Lending to utilities is also less risky than LPO’s usual clientele, the DOE official noted. The utilities in question are all ranked as investment grade, the projects have been approved by state regulators as financially prudent, and the loans are backed by all of a utility’s assets, the official said.
For those same reasons, utilities aren’t the typical target for LPO, which was created with the primary purpose of helping bring new technologies to commercial viability. That mission was expanded with the EIR, which authorized LPO to lend up to $250 billion to finance the repurposing or rebuilding of power plants, power lines, and other energy infrastructure to lower consumers costs and reduce carbon emissions.
But the program has been slow to process and finalize deals. The first conditional loans were announced in December, including $2.5 billion for Wisconsin Electric Power to build renewables and energy storage projects and $15 billion for California utility Pacific Gas & Electric to expand hydropower generation and battery storage, upgrade transmission grids with new power lines and grid enhancing technologies, and expand “virtual power plant” programs that equip customers with solar panels, batteries, and controllable thermostats, EV chargers and other devices to relieve grid stress.

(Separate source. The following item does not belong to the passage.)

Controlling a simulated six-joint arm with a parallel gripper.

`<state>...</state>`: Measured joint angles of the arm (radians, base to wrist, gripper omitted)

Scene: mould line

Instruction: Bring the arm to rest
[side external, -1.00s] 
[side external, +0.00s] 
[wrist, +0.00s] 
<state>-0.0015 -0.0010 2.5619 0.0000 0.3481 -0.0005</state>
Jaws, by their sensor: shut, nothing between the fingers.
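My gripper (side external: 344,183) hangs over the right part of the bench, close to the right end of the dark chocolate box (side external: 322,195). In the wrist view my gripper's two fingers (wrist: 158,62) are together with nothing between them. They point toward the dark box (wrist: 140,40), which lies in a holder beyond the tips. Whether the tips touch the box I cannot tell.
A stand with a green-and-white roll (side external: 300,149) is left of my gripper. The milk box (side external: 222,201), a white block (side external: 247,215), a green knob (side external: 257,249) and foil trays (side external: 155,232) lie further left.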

Thursday’s $22.4 billion in loans are set to bolster the financing of a host of similar projects.
In Michigan, more than $14 billion in loans will help utilities DTE Energy and Consumers Energy build clean power and batteries and upgrade fossil gas pipelines. Alliant Energy is set to receive more than $3 billion to build about 2 gigawatts of clean power and storage over the next decade in Iowa and Wisconsin.
And nearly $6 billion in loans are aimed at lowering the cost of large-scale transmission projects being built by Jersey Central Power & Light in New Jersey; PacifiCorp across Idaho, Oregon, and Utah; and American Electric Power subsidiary AEP Transmission in Indiana, Michigan, Ohio, Oklahoma, and West Virginia.